_Aim:_
Gather up the lines that contain "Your".

_Records for the task:_
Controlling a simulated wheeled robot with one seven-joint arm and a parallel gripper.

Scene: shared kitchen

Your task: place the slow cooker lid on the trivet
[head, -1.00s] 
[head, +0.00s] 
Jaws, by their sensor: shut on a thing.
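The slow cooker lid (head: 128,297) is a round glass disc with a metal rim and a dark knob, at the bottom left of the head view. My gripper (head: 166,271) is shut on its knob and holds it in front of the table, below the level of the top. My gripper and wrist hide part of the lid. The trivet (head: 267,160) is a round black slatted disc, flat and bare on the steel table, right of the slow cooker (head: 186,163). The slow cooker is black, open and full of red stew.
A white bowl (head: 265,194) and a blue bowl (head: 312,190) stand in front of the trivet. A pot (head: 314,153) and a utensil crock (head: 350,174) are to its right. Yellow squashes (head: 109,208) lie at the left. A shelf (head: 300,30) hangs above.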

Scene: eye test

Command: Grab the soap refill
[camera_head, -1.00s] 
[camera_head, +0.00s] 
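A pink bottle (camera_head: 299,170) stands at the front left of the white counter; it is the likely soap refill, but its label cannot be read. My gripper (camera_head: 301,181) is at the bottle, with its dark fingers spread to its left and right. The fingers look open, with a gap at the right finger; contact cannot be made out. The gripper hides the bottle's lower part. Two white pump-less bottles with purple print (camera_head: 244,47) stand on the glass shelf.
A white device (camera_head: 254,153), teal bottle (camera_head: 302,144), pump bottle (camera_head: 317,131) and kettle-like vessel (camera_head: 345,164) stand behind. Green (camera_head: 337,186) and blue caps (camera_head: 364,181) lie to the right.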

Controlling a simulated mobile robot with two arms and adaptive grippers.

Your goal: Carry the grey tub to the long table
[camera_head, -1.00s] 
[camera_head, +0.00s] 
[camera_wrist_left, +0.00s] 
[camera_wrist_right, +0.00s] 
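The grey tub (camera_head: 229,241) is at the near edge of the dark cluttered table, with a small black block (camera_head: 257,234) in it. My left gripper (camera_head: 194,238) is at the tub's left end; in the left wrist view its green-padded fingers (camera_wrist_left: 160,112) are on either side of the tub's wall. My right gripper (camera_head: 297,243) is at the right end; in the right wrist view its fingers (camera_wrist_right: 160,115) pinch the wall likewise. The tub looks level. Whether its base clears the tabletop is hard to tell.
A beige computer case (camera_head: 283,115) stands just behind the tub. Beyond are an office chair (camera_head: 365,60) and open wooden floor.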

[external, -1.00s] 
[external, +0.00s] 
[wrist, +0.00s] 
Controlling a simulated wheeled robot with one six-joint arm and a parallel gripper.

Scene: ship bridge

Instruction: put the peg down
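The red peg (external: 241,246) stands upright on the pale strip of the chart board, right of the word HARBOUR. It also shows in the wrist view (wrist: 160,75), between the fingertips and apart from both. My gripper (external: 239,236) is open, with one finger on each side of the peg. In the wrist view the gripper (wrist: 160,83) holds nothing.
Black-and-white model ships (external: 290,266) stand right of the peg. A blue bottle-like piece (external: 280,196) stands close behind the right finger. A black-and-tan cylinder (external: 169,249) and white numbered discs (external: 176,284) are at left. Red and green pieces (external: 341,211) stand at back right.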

---

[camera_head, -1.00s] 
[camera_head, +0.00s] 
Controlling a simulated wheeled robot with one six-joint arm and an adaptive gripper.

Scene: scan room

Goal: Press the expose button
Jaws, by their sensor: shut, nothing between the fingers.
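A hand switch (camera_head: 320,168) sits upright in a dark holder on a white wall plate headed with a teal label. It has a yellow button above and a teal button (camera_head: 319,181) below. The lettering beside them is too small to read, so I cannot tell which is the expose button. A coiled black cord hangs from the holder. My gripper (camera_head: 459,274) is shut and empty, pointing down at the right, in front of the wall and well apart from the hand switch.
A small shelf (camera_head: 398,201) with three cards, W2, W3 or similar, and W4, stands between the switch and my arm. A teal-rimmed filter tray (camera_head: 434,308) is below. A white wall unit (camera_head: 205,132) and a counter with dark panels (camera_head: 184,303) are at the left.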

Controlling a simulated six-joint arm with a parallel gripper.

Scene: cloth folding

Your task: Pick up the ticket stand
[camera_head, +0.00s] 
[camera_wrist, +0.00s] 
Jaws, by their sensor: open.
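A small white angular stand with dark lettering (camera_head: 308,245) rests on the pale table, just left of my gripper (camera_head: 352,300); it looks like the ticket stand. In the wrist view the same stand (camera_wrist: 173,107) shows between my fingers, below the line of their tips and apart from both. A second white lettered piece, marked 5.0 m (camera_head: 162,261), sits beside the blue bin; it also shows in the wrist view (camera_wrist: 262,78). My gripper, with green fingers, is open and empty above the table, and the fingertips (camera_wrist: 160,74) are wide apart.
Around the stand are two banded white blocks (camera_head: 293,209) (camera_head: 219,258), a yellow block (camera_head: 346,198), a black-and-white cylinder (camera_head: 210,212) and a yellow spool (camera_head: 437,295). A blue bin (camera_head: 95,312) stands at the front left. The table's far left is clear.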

* * *

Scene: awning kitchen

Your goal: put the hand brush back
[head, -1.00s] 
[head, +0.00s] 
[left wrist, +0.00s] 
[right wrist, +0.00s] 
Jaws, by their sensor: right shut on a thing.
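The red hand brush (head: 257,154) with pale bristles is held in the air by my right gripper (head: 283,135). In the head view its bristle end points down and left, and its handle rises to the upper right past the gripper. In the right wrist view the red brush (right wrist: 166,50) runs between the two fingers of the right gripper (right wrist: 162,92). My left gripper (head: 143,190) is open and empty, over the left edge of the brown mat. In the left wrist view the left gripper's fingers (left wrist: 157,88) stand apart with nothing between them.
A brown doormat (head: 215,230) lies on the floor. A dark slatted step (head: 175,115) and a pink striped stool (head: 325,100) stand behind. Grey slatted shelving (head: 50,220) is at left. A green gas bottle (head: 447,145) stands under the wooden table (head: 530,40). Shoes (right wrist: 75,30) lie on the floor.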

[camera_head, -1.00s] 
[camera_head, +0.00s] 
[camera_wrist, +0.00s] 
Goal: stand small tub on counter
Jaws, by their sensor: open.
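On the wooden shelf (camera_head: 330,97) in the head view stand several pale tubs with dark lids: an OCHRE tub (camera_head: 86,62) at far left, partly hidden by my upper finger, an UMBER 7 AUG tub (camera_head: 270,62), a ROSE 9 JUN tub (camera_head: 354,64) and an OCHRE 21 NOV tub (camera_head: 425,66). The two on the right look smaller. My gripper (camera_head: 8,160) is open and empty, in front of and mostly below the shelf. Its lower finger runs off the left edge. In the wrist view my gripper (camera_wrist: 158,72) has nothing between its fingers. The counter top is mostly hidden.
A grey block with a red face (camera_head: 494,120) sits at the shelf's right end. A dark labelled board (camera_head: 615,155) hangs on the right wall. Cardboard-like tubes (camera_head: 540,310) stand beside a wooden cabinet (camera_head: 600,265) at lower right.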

_The response:_
Your task: place the slow cooker lid on the trivet
Your goal: Carry the grey tub to the long table
Your task: Pick up the ticket stand
Your goal: put the hand brush back

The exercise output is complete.